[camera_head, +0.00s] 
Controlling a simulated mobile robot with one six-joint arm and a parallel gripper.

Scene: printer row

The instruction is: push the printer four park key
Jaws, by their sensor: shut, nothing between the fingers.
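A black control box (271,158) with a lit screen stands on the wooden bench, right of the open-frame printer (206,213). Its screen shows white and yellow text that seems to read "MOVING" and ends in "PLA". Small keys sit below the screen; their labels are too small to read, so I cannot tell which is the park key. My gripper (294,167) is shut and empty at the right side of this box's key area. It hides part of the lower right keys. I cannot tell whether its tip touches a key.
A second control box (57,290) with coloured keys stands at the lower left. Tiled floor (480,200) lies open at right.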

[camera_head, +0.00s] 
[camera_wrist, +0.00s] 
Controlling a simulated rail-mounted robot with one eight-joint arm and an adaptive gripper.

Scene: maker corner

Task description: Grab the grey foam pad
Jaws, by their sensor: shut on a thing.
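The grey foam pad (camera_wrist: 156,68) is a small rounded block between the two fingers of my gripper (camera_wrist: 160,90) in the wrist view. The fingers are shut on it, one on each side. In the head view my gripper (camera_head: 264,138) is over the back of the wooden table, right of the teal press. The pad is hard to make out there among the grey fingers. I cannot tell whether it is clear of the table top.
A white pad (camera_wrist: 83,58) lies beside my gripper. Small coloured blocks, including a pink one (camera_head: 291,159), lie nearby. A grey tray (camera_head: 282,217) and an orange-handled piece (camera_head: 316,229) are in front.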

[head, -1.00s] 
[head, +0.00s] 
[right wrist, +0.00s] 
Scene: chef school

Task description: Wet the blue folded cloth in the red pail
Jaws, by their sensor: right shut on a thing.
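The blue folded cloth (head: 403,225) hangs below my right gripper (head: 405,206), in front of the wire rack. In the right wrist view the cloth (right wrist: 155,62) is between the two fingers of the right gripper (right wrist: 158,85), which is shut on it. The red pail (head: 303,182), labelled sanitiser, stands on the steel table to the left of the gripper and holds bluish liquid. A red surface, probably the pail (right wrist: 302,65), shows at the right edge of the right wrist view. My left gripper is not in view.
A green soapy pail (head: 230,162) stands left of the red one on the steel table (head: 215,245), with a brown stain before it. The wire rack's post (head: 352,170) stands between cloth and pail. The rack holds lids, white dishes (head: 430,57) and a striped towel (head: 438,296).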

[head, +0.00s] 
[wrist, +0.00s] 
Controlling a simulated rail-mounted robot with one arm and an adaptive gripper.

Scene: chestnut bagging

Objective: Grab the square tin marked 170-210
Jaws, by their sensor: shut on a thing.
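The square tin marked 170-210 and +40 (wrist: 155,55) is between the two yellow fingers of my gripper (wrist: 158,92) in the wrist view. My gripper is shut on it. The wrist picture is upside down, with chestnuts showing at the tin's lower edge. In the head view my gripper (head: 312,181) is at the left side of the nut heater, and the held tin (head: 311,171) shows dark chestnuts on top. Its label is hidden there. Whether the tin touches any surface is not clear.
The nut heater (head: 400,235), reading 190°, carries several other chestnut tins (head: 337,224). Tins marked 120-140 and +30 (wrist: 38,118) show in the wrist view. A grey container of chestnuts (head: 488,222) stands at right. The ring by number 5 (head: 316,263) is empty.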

• • • • •

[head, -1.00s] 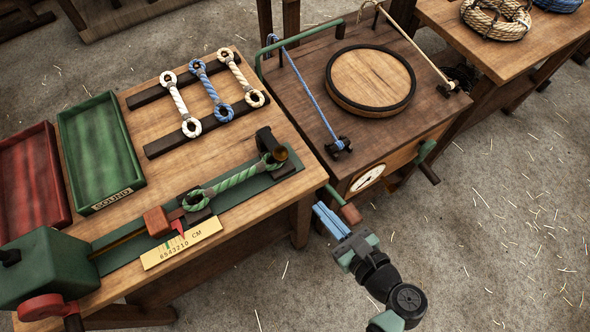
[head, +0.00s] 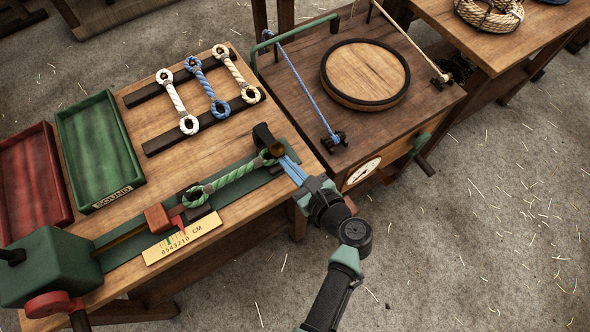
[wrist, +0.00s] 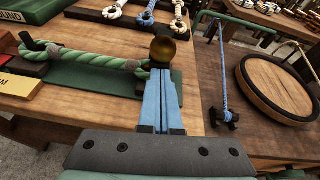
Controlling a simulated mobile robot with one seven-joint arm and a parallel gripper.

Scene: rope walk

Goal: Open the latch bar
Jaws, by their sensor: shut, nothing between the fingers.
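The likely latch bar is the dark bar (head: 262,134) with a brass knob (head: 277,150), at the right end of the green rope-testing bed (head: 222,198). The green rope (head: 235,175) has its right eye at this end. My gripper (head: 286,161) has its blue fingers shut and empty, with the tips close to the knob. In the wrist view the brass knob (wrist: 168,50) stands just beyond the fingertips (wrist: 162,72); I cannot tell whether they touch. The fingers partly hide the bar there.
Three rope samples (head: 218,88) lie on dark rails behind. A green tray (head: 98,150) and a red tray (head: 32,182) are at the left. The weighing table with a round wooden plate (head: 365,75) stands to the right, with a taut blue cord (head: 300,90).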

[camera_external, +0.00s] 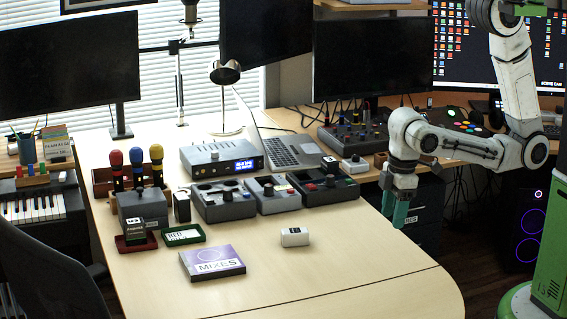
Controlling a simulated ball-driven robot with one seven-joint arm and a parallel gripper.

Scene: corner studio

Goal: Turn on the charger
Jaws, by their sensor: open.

• • • • •

WHAT YOU ARE ASKED TO DO:
Look over the listing. Pull out every line with the string "Goal" in it.

THE RESULT:
Goal: Open the latch bar
Goal: Turn on the charger

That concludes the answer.